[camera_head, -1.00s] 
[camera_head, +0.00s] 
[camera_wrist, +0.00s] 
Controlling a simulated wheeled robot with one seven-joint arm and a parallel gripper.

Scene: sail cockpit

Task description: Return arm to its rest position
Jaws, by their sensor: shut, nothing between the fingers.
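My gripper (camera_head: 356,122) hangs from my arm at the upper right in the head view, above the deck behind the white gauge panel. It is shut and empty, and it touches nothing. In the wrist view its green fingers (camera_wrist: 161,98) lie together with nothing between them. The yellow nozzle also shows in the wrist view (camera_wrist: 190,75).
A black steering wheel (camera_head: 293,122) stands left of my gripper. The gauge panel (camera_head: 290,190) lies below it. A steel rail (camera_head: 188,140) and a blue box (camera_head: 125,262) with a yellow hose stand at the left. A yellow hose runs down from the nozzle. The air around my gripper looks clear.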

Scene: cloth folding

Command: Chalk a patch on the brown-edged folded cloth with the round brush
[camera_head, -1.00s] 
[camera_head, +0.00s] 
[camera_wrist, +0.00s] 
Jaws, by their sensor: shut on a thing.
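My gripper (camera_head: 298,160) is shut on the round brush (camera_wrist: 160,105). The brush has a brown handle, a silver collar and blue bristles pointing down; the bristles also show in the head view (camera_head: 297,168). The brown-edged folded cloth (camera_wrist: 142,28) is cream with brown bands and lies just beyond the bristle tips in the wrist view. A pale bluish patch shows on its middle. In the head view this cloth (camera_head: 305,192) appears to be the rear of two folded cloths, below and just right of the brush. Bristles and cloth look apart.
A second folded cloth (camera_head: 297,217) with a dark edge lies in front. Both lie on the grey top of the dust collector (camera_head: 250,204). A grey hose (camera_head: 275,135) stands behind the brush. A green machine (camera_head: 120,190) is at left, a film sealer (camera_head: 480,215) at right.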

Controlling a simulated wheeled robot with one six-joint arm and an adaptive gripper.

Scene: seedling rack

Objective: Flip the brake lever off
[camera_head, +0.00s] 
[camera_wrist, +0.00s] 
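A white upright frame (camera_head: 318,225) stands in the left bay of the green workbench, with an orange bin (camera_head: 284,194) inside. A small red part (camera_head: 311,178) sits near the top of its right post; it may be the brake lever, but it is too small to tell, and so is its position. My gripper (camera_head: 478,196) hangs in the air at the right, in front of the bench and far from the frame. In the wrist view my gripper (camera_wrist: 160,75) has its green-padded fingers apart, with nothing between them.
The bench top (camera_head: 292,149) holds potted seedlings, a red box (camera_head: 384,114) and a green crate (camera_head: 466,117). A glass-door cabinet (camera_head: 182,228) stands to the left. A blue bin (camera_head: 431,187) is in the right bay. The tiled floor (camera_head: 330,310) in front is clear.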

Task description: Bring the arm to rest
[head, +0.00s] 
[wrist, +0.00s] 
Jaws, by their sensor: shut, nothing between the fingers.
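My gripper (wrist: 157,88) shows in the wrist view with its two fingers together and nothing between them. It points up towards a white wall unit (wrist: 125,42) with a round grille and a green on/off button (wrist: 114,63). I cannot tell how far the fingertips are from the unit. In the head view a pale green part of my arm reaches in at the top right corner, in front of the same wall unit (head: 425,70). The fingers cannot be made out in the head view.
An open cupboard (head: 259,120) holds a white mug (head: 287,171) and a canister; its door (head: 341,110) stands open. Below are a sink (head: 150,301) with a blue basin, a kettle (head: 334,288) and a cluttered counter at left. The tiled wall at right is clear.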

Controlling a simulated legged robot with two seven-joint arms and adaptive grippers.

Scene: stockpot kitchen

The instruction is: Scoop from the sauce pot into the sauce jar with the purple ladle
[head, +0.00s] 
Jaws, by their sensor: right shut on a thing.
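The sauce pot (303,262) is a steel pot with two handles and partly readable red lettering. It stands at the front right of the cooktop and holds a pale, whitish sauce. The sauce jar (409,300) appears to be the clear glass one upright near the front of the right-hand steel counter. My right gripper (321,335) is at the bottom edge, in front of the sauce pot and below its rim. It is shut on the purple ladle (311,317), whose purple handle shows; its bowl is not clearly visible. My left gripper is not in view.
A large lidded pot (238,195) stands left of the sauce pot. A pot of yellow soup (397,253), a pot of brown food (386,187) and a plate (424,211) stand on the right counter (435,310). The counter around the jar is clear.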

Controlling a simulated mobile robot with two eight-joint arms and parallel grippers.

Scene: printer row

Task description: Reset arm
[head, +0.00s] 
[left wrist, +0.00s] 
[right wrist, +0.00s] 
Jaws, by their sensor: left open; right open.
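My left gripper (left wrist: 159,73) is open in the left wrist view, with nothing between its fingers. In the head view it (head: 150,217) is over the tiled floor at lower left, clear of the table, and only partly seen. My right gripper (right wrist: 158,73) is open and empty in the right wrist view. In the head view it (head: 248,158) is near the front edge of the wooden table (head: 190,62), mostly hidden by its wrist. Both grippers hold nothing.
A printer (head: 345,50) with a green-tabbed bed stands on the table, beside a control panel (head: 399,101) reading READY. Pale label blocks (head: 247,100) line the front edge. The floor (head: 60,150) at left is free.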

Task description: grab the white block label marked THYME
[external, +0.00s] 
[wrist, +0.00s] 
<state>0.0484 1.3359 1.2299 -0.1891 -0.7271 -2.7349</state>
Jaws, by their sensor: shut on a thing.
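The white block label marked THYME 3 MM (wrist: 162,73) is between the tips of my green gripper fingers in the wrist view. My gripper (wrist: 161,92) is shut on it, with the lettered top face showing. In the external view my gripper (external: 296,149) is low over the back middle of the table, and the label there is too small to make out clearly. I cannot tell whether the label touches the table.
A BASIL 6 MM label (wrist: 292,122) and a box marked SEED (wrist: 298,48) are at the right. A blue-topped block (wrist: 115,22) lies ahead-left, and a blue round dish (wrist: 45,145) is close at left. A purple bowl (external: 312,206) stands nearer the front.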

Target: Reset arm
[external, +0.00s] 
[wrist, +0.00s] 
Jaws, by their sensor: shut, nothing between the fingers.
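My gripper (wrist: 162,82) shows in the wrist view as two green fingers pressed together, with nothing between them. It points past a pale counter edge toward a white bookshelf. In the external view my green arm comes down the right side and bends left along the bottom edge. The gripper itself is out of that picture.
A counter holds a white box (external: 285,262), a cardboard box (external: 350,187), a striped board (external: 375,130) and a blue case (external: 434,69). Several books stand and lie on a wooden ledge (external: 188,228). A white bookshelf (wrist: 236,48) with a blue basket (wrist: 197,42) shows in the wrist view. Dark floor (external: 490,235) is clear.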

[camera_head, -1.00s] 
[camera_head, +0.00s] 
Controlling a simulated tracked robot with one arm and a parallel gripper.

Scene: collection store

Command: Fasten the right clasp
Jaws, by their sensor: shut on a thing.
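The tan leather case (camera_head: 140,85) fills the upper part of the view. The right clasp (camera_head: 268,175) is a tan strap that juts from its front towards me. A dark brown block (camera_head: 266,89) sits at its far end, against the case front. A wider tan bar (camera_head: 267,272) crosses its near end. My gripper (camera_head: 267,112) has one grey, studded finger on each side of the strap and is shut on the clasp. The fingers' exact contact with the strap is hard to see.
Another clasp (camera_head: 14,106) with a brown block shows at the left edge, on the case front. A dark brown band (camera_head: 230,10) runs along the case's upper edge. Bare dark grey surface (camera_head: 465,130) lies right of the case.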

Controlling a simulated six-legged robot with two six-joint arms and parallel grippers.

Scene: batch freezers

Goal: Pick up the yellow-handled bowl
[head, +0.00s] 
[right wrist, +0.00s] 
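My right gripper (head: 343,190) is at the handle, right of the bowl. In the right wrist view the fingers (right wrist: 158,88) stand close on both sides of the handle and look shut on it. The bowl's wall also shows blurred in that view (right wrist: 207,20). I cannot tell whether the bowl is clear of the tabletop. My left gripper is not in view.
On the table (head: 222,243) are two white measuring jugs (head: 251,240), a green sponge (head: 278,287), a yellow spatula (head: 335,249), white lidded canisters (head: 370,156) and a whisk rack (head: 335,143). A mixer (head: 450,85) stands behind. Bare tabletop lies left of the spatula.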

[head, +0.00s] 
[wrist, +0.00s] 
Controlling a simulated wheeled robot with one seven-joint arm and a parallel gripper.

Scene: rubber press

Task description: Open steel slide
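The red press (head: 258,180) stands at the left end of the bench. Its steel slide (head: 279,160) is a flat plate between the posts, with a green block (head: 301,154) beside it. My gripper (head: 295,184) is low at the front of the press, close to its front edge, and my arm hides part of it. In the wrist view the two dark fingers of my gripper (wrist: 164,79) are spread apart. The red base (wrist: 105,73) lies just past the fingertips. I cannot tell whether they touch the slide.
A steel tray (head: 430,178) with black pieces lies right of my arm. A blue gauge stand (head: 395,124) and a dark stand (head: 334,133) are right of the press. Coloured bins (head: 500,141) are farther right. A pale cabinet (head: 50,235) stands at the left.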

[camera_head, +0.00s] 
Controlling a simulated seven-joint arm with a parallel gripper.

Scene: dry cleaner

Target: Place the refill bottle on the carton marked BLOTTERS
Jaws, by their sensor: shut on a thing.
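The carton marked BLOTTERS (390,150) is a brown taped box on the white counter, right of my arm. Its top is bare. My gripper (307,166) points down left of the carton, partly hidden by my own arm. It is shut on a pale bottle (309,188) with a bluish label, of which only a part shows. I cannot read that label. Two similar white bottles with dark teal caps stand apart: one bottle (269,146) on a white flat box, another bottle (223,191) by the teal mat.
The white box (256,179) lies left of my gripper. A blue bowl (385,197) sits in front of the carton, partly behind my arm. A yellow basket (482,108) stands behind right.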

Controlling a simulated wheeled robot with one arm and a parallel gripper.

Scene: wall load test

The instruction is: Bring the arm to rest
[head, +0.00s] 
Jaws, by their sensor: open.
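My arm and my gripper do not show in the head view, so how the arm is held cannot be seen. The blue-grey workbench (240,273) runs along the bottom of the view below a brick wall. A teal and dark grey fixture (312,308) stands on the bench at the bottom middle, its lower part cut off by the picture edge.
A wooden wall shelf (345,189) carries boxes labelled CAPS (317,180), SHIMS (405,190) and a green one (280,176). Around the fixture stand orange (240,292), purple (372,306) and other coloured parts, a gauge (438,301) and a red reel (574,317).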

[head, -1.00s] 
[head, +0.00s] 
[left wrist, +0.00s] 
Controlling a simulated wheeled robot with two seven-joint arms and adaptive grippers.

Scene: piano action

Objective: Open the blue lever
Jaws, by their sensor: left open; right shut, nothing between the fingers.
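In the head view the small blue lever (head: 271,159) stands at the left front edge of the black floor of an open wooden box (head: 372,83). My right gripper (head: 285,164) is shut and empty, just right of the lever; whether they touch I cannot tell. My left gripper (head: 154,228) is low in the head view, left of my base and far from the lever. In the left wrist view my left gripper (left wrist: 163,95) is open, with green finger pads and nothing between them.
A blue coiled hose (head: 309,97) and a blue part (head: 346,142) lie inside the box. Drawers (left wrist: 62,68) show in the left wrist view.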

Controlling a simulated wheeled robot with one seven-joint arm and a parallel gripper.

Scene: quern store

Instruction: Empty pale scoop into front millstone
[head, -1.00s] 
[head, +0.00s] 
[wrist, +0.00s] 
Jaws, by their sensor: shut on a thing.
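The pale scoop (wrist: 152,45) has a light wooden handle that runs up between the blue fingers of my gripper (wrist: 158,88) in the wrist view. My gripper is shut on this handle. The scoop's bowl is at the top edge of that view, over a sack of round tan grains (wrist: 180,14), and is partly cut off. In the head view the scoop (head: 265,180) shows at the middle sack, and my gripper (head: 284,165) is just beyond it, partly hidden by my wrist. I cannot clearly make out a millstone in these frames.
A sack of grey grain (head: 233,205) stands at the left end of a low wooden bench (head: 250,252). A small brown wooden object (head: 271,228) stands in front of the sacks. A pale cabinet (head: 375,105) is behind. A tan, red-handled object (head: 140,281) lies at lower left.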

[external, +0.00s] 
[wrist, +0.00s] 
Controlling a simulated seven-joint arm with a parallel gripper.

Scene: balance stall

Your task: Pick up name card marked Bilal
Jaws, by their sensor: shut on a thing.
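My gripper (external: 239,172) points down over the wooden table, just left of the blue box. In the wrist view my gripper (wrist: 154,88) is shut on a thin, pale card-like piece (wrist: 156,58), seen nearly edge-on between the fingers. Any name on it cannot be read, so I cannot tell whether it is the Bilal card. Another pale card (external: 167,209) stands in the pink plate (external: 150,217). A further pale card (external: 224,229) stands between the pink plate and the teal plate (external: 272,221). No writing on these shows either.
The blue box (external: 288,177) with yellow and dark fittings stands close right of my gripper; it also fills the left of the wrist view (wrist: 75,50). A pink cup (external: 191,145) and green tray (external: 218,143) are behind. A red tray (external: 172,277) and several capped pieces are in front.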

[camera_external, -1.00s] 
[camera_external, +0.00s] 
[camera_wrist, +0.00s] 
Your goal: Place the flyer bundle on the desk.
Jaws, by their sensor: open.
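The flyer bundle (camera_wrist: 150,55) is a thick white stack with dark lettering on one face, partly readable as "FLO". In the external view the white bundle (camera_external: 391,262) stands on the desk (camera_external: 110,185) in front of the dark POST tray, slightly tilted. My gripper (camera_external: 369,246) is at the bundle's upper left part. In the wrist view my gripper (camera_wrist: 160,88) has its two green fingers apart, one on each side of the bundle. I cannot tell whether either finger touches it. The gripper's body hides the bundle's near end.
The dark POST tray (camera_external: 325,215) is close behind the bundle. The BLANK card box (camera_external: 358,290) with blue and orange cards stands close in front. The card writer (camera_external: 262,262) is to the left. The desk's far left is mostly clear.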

> DIRECTIONS: Without changing anything, quote the lines from the top of the data to the line that contains "Task description: Return", including that line.

> THE RESULT:
[camera_head, -1.00s] 
[camera_head, +0.00s] 
[camera_wrist, +0.00s] 
Controlling a simulated wheeled robot with one seven-joint arm and a parallel gripper.

Scene: sail cockpit

Task description: Return arm to its rest position

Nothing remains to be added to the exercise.